Elis Regina’s debut at Bottles Bar was a resounding success, despite the owner’s skepticism about Elis, who appeared visibly nervous during her performances. Thanks to Salvador and the Copa Trio, during this series of shows, she developed a musical style to showcase her emotionally charged performance, a format she would rarely stray from for the duration of her career. “I did her first show at Bottles and her first show in São Paulo,” Salvador remembers. “Nobody knew about her [at that time].” The performances were so successful that her new record label, Philips, chose to replicate this sound on her next album, 1965’s Samba — Eu Canto Assim, using Salvador’s group and arrangements from the live shows.

Elis Regina rode the final bossa wave to national fame, single-handedly keeping the sophisticated style on the airwaves for a few more years through her popular TV show, O Fino da Bossa, and duet albums with Jair Rodrigues. However, bossa nova’s popularity may have contributed to its own demise in that it created a tractor beam of talent from Brazil to the States. João Donato, Antonio Carlos Jobim, Marcos Valle, and many others relocated to New York and Los Angeles to cash in on the bossa bubble. Then, in 1964, less than a year after Salvador moved to Rio to join the Copa Trio, Dom Um Romão headed north with Sergio Mendes, forcing the dissolution of the trio before they recorded a full album. 

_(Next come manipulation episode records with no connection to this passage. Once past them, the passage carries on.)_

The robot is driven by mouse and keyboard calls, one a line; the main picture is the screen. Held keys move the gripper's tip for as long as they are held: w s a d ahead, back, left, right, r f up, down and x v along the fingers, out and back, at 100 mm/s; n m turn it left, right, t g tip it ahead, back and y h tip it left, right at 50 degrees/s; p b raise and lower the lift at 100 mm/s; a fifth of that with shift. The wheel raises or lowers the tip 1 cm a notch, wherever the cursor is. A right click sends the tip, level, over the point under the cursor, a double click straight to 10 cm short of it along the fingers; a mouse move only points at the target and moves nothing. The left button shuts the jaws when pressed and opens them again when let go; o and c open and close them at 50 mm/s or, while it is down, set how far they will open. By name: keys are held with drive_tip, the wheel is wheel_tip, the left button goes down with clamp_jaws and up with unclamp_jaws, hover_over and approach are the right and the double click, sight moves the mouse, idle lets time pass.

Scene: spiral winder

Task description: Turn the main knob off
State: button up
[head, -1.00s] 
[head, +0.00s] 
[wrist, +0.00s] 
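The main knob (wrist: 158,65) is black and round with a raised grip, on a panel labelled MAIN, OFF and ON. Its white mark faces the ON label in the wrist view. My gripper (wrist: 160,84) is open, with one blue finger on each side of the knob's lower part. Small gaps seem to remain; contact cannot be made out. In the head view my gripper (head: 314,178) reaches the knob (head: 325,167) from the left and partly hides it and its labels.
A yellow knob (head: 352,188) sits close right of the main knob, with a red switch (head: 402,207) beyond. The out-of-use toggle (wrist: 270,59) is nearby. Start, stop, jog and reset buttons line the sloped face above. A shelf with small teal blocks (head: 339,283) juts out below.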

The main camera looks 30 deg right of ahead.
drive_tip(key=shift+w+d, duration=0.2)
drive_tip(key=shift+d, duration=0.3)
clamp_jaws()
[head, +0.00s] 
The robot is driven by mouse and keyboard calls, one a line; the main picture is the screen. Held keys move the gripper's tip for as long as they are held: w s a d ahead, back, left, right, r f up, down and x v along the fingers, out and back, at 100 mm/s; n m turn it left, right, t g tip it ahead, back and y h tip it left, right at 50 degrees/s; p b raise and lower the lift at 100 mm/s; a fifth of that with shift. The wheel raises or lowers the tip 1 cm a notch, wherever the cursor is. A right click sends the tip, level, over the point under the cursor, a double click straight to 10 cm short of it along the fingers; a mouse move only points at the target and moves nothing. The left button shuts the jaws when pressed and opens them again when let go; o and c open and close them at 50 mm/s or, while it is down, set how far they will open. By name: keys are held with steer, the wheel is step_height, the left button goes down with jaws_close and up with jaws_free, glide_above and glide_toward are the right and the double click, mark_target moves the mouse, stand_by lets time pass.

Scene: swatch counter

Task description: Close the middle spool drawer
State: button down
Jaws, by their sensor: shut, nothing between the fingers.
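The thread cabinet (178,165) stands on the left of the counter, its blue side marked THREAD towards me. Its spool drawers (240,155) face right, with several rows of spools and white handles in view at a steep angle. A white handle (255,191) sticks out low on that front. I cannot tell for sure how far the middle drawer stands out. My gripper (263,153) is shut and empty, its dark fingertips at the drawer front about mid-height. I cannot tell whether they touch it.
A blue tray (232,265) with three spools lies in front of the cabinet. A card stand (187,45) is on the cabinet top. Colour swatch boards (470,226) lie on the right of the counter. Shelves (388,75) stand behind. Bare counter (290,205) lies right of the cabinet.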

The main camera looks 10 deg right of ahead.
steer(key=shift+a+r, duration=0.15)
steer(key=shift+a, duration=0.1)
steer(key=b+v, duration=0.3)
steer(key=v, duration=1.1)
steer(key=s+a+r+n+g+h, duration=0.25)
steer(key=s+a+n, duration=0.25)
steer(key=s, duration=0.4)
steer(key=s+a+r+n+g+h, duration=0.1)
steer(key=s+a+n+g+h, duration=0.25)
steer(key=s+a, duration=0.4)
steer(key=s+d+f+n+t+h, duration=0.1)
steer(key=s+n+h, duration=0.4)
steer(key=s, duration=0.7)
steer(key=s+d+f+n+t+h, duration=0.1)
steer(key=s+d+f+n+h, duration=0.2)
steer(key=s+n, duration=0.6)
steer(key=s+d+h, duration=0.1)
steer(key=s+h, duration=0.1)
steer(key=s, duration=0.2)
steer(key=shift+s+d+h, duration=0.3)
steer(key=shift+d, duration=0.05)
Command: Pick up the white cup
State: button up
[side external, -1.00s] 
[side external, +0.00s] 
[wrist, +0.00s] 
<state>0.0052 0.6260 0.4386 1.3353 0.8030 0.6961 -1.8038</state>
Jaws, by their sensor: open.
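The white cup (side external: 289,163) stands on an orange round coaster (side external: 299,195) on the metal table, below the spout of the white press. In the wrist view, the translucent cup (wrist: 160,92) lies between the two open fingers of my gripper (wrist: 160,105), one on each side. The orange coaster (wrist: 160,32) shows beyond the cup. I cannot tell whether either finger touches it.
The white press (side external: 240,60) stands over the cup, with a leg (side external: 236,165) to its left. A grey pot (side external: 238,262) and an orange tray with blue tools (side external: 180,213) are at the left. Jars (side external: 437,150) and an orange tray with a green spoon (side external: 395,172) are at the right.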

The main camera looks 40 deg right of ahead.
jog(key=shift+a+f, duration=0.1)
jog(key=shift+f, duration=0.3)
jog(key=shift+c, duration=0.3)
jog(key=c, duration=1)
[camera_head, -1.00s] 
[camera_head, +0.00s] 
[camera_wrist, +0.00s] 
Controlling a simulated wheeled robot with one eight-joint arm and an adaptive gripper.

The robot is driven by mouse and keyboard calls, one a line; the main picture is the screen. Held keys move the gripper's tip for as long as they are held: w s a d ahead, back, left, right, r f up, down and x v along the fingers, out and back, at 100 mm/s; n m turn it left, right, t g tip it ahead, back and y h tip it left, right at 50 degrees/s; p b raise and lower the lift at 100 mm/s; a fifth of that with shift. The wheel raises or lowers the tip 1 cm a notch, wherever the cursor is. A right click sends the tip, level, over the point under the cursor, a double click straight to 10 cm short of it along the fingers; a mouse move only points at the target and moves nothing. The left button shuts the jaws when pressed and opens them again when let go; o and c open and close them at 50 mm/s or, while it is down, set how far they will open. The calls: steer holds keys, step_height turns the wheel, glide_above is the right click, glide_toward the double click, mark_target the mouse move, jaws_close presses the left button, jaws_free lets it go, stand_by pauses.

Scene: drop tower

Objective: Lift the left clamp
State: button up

Already deeply embedded in Rio, it didn’t take Salvador long to assemble a new group: the Rio 65 Trio with Sergio Barrozo on upright bass and Edison Machado on drums. In fact, this was the line up that backed Elis on her aforementioned breakout album. The Rio 65 Trio recorded two albums between 1965 and 1966. A version of this group toured Europe at the invitation of Chico Batera, one of the finer drummers to emerge from the bossa nova boom and another Brazilian expat working in the U.S. The Folklore e Bossa Nova do Brasil tour and accompanying album included a phenomenal lineup of musicians and dancers, among them a young Edu Lobo, Rosinha da Valença, J. T. Meirelles, and the first incarnation of the Salvador Trio with Batera subbing for Machado on drums. Chico Batera chimed in by email, remembering the tour: “[We] went to so many different countries within so little time. There was confusion about the different currencies, so we simplified things and just referred to all of it as plim-plims.”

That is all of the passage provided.